%%
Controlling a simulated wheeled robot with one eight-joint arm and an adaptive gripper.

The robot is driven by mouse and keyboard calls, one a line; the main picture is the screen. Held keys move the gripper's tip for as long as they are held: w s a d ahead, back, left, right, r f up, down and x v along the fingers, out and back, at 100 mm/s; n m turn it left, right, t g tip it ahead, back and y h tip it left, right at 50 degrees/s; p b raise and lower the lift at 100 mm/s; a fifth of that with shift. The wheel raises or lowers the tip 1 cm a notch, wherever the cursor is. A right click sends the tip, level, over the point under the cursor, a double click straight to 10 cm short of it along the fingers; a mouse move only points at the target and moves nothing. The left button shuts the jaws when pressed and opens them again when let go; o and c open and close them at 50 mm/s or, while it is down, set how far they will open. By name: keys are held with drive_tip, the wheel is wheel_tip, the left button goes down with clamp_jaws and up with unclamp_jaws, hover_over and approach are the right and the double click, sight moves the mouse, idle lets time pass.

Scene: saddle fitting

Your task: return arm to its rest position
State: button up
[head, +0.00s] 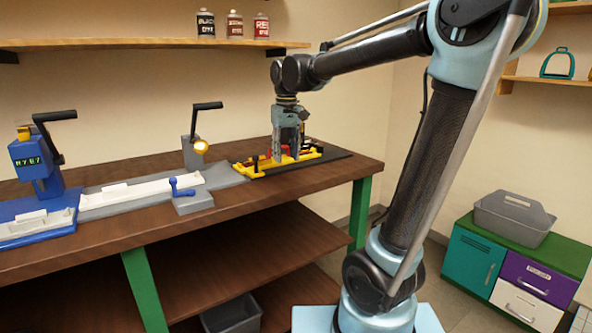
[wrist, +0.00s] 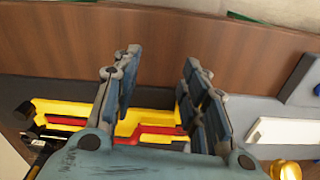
%%
> _Problem statement_
Return each line from the material above exactly, but not the pictures.

> _Answer for the task_
Controlling a simulated wheeled robot with one eight-joint arm and an adaptive gripper.

The robot is driven by mouse and keyboard calls, one a line; the main picture is the screen. Held keys move the gripper's tip for as long as they are held: w s a d ahead, back, left, right, r f up, down and x v along the fingers, out and back, at 100 mm/s; n m turn it left, right, t g tip it ahead, back and y h tip it left, right at 50 degrees/s; p b raise and lower the lift at 100 mm/s; a fifth of that with shift. The wheel raises or lowers the tip 1 cm a notch, wherever the cursor is. A right click sends the tip, level, over the point under the cursor, a double click straight to 10 cm short of it along the fingers; a mouse move only points at the target and moves nothing. The left button shuts the jaws when pressed and opens them again when let go; o and c open and close them at 50 mm/s or, while it is down, set how far they will open. By name: keys are held with drive_tip, the wheel is wheel_tip, the left button goes down with clamp_jaws and up with unclamp_jaws, hover_over and approach are the right and the double click, sight moves the mouse, idle lets time pass.

Scene: saddle fitting

Your task: return arm to its rest position
State: button up
[head, +0.00s] 
[wrist, +0.00s] 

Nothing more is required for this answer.